Source: Quotha.net
The assertions of the Republican Congressman Aaron Schock that the substitution of the Honduran president Manuel Zelaya on June 28 is "legal," based on the belief that the Honduran Congress can interpret the constitution at will, is flawed because a Supreme Court verdict limited the powers of the legislative assembly in 2003.
The conclusions of the U.S. legislator, supported by a legal analysis of the United States Library of Congress, argue that although there are no mechanisms in the Honduran constitution for a political trial or impeachment, the Honduran Congress carried out an "implicit" interpretation of the constitution, thus creating the right to remove Zelaya from office.
"[T]he removal of former President Zelaya was Constitutional, and we must respect that. It’s unconscionable that our Administration would attempt to force Honduras to violate its own Constitution by cutting off foreign aid," Schock expressed in a statement.

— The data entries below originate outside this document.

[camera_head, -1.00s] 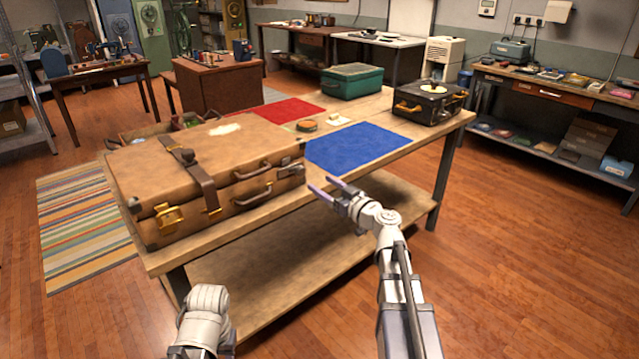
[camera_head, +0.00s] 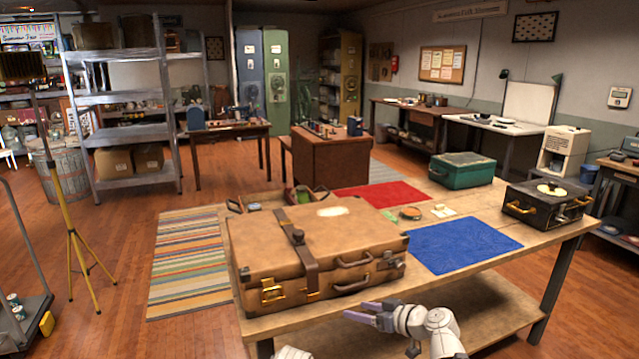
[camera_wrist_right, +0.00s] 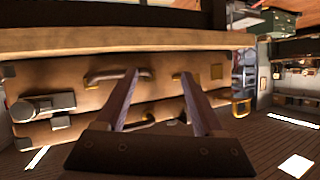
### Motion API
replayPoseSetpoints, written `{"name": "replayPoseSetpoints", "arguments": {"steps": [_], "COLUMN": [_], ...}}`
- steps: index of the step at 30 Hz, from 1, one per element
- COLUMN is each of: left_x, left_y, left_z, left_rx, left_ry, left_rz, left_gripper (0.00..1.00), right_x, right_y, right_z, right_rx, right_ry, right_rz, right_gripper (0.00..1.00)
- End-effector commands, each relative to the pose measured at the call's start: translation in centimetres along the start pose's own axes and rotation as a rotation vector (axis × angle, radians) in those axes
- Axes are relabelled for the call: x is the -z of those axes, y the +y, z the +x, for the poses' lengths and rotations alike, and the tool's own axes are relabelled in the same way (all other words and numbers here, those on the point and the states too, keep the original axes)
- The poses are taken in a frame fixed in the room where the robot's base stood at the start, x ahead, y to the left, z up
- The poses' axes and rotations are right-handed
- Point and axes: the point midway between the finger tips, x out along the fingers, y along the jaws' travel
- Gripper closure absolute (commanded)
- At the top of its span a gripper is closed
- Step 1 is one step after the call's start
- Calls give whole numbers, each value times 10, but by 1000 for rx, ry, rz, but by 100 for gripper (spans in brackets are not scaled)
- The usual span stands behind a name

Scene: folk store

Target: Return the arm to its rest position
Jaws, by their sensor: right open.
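My right gripper (camera_head: 357,311) is open and empty, just in front of the table's near edge, below the brown suitcase's right half. In the right wrist view its two fingers (camera_wrist_right: 160,78) are spread with nothing between them, and the suitcase front (camera_wrist_right: 75,82) shows beyond, with its handles. Of my left arm only a white piece shows at the bottom edge of the head view; its gripper is out of view. The closed brown suitcase (camera_head: 275,240) lies on the wooden table (camera_head: 480,258).
A striped rug (camera_head: 188,265) lies to the left. A yellow tripod (camera_head: 72,220) stands farther left. Open floor lies between.

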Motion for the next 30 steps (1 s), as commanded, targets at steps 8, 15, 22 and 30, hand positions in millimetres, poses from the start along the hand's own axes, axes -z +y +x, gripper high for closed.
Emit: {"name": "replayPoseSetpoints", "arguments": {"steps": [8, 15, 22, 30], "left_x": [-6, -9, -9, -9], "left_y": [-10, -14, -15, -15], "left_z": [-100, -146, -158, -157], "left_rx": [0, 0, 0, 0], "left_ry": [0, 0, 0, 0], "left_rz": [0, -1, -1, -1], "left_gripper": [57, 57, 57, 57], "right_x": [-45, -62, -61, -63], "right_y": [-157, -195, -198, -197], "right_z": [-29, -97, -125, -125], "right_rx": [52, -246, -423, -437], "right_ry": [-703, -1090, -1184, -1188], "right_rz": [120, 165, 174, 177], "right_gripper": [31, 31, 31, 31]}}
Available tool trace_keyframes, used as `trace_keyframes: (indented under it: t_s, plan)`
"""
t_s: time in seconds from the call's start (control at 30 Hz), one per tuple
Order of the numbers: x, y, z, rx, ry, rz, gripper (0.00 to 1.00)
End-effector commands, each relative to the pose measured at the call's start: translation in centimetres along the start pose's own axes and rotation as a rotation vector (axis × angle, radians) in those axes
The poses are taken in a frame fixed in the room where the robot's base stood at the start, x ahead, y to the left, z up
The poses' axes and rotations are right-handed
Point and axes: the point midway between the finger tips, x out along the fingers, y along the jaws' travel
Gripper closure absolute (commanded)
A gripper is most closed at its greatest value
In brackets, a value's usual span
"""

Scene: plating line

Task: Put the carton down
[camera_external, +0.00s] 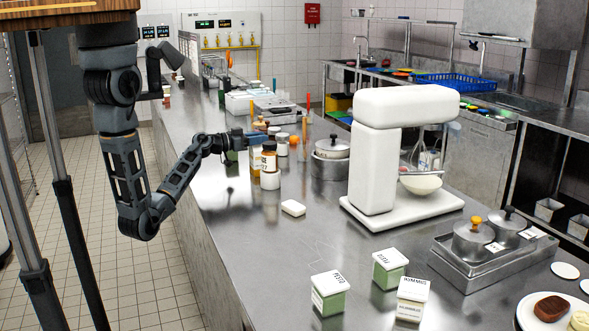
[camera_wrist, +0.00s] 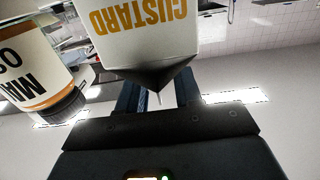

If we are to accept this claim, it means that the Honduran Congress, upon approving the decree authorizing Zelaya’s removal, modified the article establishing that the legislature had the power to "censure the administrative conduct of the president"-a type of formal censure without further consequences-and automatically converted it into an impeachment procedure.
This legal authority is based in the supposed power of the Honduran legislative chamber to realize any interpretation of the constitution at will, following a constitutional reform approved in 1999.
Nonetheless, the Supreme Court declared this power unconstitutional, in a unanimous decision on May 7, 2003 based on an appeal filed by the Commissioner of Human Rights, Ramón Custodio, because it infringed the powers of the judicial branch and affected the principal of separation of powers.
The 1999 reform "aims to change the rules governing the operation of the State, which is an excessive application of their power (…), it is flawed and null since it is unconstitutional (…) violating the limits placed on the abilities of the National Congress to reform the Constitution and also putting at risk principles of the popular sovereignty, legality and constitutionality of the form and practices of government," expressed the Supreme Court in its decision.
And even if Congress had had the power to interpret the constitution, the decree removing president Zelaya from office should have included an explicit statement that the constitutional standard was being reformed and that this created a new body of legal standards opening the possibility for impeachment, something that did not occur.